Now that there was a gaping maw into the attic, I tucked two electrical junction boxes up and out of the way permanently, screwing them to the inner framing of the gable-end of the house.
One will be for lighting; the other is just to splice the circuit back together from the receptacle I'd remove.
If you follow me on Instagram, you may have caught a sneak peak of my next oversight as I tried to seal up the ceiling..
At least I was able to close up the rest of the wall with the sheet of 5/8" drywall I had on hand. I had to dice it up into weird lengths to be able to end each piece on framing.
After weeks and weeks of temporary insulation falling from the ceiling, I'd tucked the new bats up there nice and neat, to permanently fill the void and stop the Mr. Heat Miser from setting a flame thrower to the west end of our home, baking us alive and sending our air conditioner into overload.
"Oh, some like it hot, but I like it REALLY hot."
Next up, I'm going to seal that ceiling up and start with the drywall mud and texture.

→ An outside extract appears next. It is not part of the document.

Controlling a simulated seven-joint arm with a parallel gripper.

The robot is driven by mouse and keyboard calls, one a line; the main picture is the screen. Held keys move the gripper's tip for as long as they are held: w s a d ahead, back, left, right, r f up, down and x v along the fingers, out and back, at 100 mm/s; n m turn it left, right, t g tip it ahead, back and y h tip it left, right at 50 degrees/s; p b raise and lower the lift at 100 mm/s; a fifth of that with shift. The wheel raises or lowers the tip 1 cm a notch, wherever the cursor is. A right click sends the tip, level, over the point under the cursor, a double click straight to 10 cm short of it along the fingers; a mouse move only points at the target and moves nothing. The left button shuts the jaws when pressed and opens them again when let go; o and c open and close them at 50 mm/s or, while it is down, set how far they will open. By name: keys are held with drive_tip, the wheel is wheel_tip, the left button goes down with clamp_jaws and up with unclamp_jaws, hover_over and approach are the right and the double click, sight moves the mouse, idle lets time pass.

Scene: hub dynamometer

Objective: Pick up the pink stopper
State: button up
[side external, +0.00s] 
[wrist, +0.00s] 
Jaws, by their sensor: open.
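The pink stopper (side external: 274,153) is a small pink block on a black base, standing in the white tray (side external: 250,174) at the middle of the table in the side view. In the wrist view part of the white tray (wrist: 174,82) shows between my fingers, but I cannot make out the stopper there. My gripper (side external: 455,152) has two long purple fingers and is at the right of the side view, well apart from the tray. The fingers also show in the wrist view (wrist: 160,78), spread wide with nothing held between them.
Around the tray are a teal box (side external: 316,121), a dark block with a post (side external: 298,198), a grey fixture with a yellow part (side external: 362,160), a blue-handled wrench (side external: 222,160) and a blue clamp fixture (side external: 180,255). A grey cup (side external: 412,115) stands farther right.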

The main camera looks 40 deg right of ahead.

I can hardly wait!!! ...to have that step completely behind me.
It's been slow going up until now. Picking away on weekends does not make for a speedy remodel completion. But now with demolition of the existing cabinets, some electrical upgrades, and the water line behind me. this south wall is starting to take shape. Things should start falling into place quickly.
Even in it's current, rough shape, I can feel a better space coming. I can almost see the lines of taller wall cabinets instead of the weird wallpaper covered soffits.
I can barely remember how it looked just a few months ago.